Oy Vey! Court attempts to define degrees of unacceptable ediscovery conduct and fashions a problematic adverse jury instruction in the process
January 28th, 2010 | By Steve PuiszisPension Committee of the University of Montreal Pension Plan v. Banc of America Securities, LLC, 2010 WL 184312 (S.D.N.Y. Jan. 15, 2010)
Pension Committee is an ediscovery opinion that is sure to garner a lot of attention. The opinion was written by Judge Shira Sheindlin, who authored the Zubulake decisions. Judge Scheindlin includes a subheading in Pension Committee that her decision is: “Zubulake Revisted: Six Years Later.” While noting that “[c]ourts cannot and do not expect that any party can meet a standard of perfection,” she nonetheless concludes “courts have a right to expect that litigants will take the necessary steps to ensure that relevant records are preserved when litigation is reasonably anticipated.”

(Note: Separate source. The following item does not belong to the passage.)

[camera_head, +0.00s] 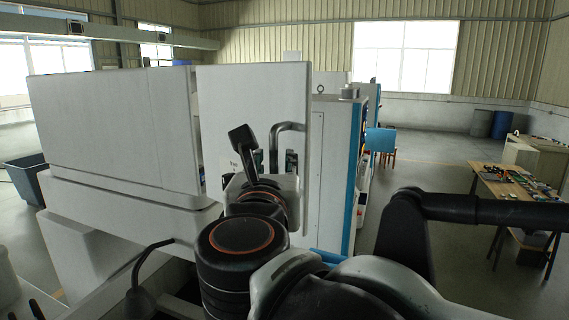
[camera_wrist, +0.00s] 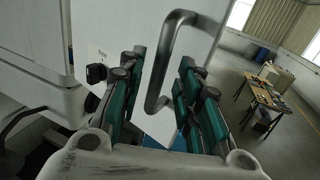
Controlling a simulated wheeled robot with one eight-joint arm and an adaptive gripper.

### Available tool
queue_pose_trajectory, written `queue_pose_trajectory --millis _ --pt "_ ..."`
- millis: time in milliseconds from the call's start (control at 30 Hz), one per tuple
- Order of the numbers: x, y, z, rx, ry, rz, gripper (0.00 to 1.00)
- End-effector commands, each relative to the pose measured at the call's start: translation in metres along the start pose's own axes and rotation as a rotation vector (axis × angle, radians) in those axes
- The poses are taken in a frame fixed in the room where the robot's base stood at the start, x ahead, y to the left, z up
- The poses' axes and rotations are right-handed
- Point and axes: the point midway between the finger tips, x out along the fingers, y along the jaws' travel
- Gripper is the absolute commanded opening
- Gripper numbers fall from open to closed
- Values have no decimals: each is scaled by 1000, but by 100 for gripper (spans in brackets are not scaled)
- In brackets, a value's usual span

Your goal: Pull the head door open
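The head door is a flat pale grey-white panel (camera_head: 252,95) in the middle of the head view; its lower part is behind my arm. Its bent grey bar handle (camera_head: 290,127) stands near the panel's right edge. In the wrist view the handle (camera_wrist: 166,60) runs between the finger pads, on the door's white face (camera_wrist: 112,30). My gripper (camera_wrist: 163,82) is open, with teal pads on either side of the handle and gaps showing. In the head view my gripper (camera_head: 273,162) is at the handle's lower part, partly hidden by my wrist.
A wide white machine cover (camera_head: 110,130) lies left of the door. A white cabinet with blue edging (camera_head: 333,170) stands behind it at right. A cluttered table (camera_head: 515,187) and a blue chair (camera_head: 381,140) are further right, with open floor (camera_head: 440,180) between.

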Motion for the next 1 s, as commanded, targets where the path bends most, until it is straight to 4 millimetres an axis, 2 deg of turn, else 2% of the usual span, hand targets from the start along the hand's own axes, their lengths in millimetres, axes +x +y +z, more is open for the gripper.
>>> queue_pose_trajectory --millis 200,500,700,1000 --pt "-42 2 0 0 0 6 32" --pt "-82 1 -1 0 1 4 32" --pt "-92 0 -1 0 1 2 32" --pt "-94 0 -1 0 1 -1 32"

In Pension Committee, ninety-six investors brought suit claiming the violation of federal securities law seeking to recover $550 million dollars in losses stemming from the liquidation of two British Virgin Island based hedge funds. Shortly after being retained, counsel telephoned and emailed the plaintiffs to begin document collection and preservation. Besides calling and emailing the clients, counsel also distributed memoranda instructing the plaintiffs to be over-inclusive, rather than under-inclusive in their efforts and noting that emails and electronic documents should be included in the production. After suit was filed, a stay of discovery was issued pursuant to the Private Securities Litigation Reform Act. However, a formal written litigation hold was not issued until after the discovery stay was lifted several years later. After discovery commenced, gaps were found in plaintiffs’ document productions, which prompted a motion for sanctions asserting plaintiffs failed to properly preserve and produce documents and electronically stored information.
Monetary sanctions were awarded against thirteen plaintiffs in Pension Committee for failing to timely issue a written litigation hold. An adverse inference instruction was also issued against a smaller group of plaintiffs found to be grossly negligent for engaging in “careless and indifferent collection efforts after the duty to preserve arose.”
A plaintiff’s duty to preserve evidence is typically triggered before a lawsuit commences because the duty is triggered when a party reasonably anticipates litigation and the plaintiff controls the decision to file and the timing of the suit. Judge Sheindlin concluded that counsel’s initial instructions did not meet the standard for a litigation hold because they did not direct the plaintiffs’ employees “to preserve all relevant records – both paper and electronic” and because they did not “create a mechanism for collecting the preserved records so that they could be searched by someone other than the employee.”
The court was also critical of placing “total reliance on the employee to search and select what the employee believed to be responsive records without any supervision from counsel.” Ultimately, the court found the conduct of several plaintiffs to be grossly negligent because they failed to execute a comprehensive search of documents and/or failed to sufficiently supervise or monitor their employee’s document collection efforts.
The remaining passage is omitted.